-- Begin SOURCE MATERIAL --

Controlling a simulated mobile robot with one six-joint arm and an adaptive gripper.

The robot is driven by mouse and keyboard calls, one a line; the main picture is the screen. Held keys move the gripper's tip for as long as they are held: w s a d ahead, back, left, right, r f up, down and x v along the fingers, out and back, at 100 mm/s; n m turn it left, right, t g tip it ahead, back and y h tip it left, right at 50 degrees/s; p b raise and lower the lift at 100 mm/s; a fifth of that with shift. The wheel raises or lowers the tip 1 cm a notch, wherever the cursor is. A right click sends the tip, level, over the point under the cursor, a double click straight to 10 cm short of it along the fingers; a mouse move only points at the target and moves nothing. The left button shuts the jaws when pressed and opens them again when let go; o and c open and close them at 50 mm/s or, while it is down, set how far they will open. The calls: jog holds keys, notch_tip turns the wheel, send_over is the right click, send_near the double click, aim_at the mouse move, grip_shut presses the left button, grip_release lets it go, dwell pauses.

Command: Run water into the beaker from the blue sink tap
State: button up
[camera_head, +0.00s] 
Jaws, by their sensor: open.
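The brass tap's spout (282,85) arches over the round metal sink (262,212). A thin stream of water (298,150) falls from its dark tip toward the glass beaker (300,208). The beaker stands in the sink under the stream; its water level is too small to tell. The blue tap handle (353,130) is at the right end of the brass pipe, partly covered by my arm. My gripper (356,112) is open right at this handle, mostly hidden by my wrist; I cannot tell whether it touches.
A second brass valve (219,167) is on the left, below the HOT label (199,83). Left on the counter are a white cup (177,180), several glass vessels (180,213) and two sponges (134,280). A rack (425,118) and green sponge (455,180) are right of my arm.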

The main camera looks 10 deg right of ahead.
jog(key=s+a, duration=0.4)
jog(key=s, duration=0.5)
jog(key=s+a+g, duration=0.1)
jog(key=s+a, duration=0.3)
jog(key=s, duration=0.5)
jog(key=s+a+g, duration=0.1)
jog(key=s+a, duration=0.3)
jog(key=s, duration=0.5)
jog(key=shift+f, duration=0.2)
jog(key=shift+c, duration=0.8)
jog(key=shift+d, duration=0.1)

-- End SOURCE MATERIAL --

> GOAL OF THE EXERCISE:
Find and copy each line above that includes the string "robot".

> FULL SOLUTION:
Controlling a simulated mobile robot with one six-joint arm and an adaptive gripper.
The robot is driven by mouse and keyboard calls, one a line; the main picture is the screen. Held keys move the gripper's tip for as long as they are held: w s a d ahead, back, left, right, r f up, down and x v along the fingers, out and back, at 100 mm/s; n m turn it left, right, t g tip it ahead, back and y h tip it left, right at 50 degrees/s; p b raise and lower the lift at 100 mm/s; a fifth of that with shift. The wheel raises or lowers the tip 1 cm a notch, wherever the cursor is. A right click sends the tip, level, over the point under the cursor, a double click straight to 10 cm short of it along the fingers; a mouse move only points at the target and moves nothing. The left button shuts the jaws when pressed and opens them again when let go; o and c open and close them at 50 mm/s or, while it is down, set how far they will open. The calls: jog holds keys, notch_tip turns the wheel, send_over is the right click, send_near the double click, aim_at the mouse move, grip_shut presses the left button, grip_release lets it go, dwell pauses.

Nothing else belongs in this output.